個人的に愛用しているサロモンのロードランニングシューズ「ファンタズム(¥16,500➩店頭割引中)」。昨年、春に発売されたモデルなので今さら感は無きにしも非ずですが、いいシューズなので改めて紹介したいと思います。
まず、わかりやすくするためサロモンのオリジナル素材名称を省きつつ各部位別に紹介します。
・インソール+中底+ミッドソール+プレート+ミッドソール+アウターソールというサンドイッチ構造で、特徴的なのは2つの硬さの違うミッドソールを採用しているところです。ボリューム感ある上側のミッドソールは柔らかく、下側のそれは薄く硬めです。
役割としては、上側のソフトなミッドソールでクッション性、下側の硬めなミッドソールは安定性とロッカーソールの転がり感の働きをしています。
・ミッドソール間に挟まるプレートは、ポリアミドとグラスファイバーを組み合わせたもの。プレート現物を手に取り見ましたが、硬質なものではなく、バネ感というよりは踏み込みの安定性と転がりやすさを狙った印象です。

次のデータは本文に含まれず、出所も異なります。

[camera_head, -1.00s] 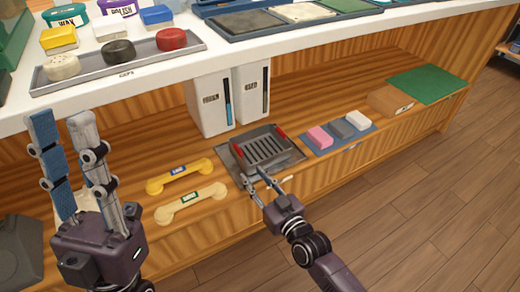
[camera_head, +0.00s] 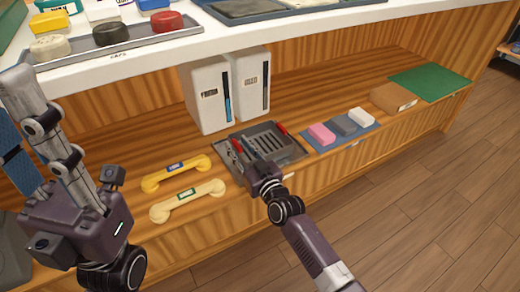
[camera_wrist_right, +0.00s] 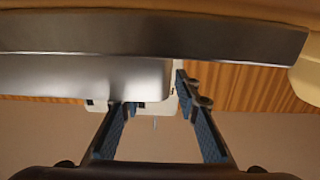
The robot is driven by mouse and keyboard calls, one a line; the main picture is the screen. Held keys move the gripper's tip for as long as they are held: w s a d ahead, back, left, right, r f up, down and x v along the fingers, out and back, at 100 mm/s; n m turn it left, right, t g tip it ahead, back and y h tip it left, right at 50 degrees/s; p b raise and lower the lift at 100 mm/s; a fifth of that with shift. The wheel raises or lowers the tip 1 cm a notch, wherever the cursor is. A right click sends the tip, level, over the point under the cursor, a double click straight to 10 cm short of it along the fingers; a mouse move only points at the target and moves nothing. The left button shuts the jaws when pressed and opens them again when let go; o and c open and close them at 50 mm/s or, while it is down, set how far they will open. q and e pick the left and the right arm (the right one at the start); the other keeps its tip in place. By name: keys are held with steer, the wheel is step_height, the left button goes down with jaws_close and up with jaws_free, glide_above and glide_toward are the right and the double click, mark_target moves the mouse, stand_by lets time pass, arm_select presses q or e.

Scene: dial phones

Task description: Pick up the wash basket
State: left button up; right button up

・軽量化のためヒールカウンターを省いていますが、その代わりに点線部分を硬質にすることで足首が内側に倒れるオーバープロネーションしないようにサポートされています。片脚着地時に内くるぶし側に倒れると膝関節、股関節にも影響し、走る時の前進するランニングパワーに影響があります。ファンタズムに採用されているヒールカウンターを入れず軽量化しつつ、足のオーバープロネーションを抑える仕様は、なかなか良いアイディアだと思ます。
・踵の幅よりもソールのボリューム感があり、安定ミッドソールと相まって着地の安定性を演出しています。
・アッパーはアラミド繊維が含まれた素材「マトリックス」で、軽量性と通気性がよく、さらに伸縮性が少ない素材です。
ほどよいクッション性でタイミングが合わせやすく、軽量で転がる感覚で、アウターソールやヒールカウンターの省略からすると、ゆっくりジョグより少し速めのペースの走り方をターゲットにしたであろうという印象です。
そして、このファンタズムを語る上で避けられない点があります。
サロモンが開発したアッパー素材マトリックスは、少々癖があります。軽量で通気性がありヨレない点は魅力ですが、ストレッチ性がなく、シュータンが薄いのでシューレースの縛り方が難しく、場合によっては痛いと感じるかも知れません。
履き始め当初は「履き心地が硬いなー」と思い、硬さを逃がす手段としてストレッチコードの靴紐に変えて走ってもみましたが、感覚としてはイマイチよくなかったのでまたオリジナルの靴紐に戻して履き続けました。
硬いとは言え、しばらく使うと馴染みが出てくるので痛みはなくなり、今では良いトレーニング&レースのパートナーとなっています。
下に続く写真は約300km走った私のファンタズムの状態です。
見た感じでもひどい消耗感はないと思います。そこで、新品と比べてどれくらい消耗しているかを計測してみました。
<新品>重さ231g、スタックハイト:ヒール37mm/フォアフット28mm(内インソール厚4.5mm)
<300km走行後>重さ233g、スタックハイト:ヒール36mm/フォアフット27mm(内インソール厚4mm)
走行後2g重くなっているのは一度も洗ってないからかもしれません(苦笑)。それよりもミッドソールがヘタッていない、アウターソールが削れ過ぎていないことに注目です。最近のソフトなミッドソールはヘタリが早いのですが、ファンタズムがヘタリづらい理由は、着地時に硬めのミッドソールが一旦衝撃を受け、そして柔らかいミッドソールに伝えるからかと想像しています。
ちなみに履き方ですが、これはファンタズムに限らずアッパーに硬い素材のシューズは走っていると緩んでくることがあります。そういうシューズの履き方は、まずいつものように踵をトントンとフィットさせ、シューレース全体のゆるみを取った後、上の写真のようにシューレースを軽く引っ張りながら、着地するように路面にトントンと足裏をぶつけ衝撃を与えたり、前足部の曲がるところでクイクイッと爪先を曲げて、取り切れなかった緩みを取ってからシューレースを結ぶ履き方がおすすめです。
最初はとっつきにくい奴だなと思っても、しばらく話してみるとなかなかいい奴で、いつの間にか信頼できる良い友人になる。
ファンタズムは最初とっつきづらいかもしれませんが、しばらく走ってみると、いいパートナーになるそんなシューズです。